Passeio aconteceu através de parceria entre o MPE/AL e a Sepaz

Foi a união de forças entre o Ministério Público Estadual de Alagoas e a Secretaria de Estado da Paz (Sepaz/AL), por meio do secretário Carlos Alberto Luna dos Santos, que permitiu a ida dos 30 adolescentes à VI Bienal Internacional do Livro de Alagoas, na tarde desta segunda-feira (28). Também apoiaram a iniciativa o juiz Ney Costa Alcântara de Oliveira e o superintendente de Medidas Socioeducativos, Glauber Luiz de Almeida Melo.
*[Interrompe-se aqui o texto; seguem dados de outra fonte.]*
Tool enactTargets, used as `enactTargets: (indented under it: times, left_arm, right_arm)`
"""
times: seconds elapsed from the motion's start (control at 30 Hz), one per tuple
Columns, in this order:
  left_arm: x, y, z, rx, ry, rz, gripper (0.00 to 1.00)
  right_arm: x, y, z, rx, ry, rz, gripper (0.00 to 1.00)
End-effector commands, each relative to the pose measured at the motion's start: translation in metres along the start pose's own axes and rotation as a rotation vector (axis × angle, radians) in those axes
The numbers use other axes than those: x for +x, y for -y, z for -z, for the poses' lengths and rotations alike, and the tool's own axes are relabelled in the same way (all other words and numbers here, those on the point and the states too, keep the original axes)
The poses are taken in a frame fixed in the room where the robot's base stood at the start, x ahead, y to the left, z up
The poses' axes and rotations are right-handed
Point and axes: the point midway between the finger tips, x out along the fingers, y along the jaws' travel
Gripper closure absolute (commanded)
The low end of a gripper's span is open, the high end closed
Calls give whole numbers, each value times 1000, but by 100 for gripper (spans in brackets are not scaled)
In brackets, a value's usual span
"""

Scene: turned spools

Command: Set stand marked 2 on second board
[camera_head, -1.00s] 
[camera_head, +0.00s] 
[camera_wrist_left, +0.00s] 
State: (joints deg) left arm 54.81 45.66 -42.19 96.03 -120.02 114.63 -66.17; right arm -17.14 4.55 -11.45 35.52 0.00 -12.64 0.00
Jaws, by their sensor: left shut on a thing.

O promotor Rogério Paranhos, além de ter sugerido a participação dos garotos na palestra do frei Betto, também conseguiu a autorização judicial para que os jovens pudessem ir ao evento. Já a Sepaz viabilizou o transporte. “Essa experiência deu certo e isso nos traz muito orgulho. Já decidimos que, na próxima quinta-feira, traremos as meninas em cumprimento de medida socioeducativa e uma outra parte dos garotos”, garantiu Fátima Remígio, gerente da Unidade de Semiliberdade.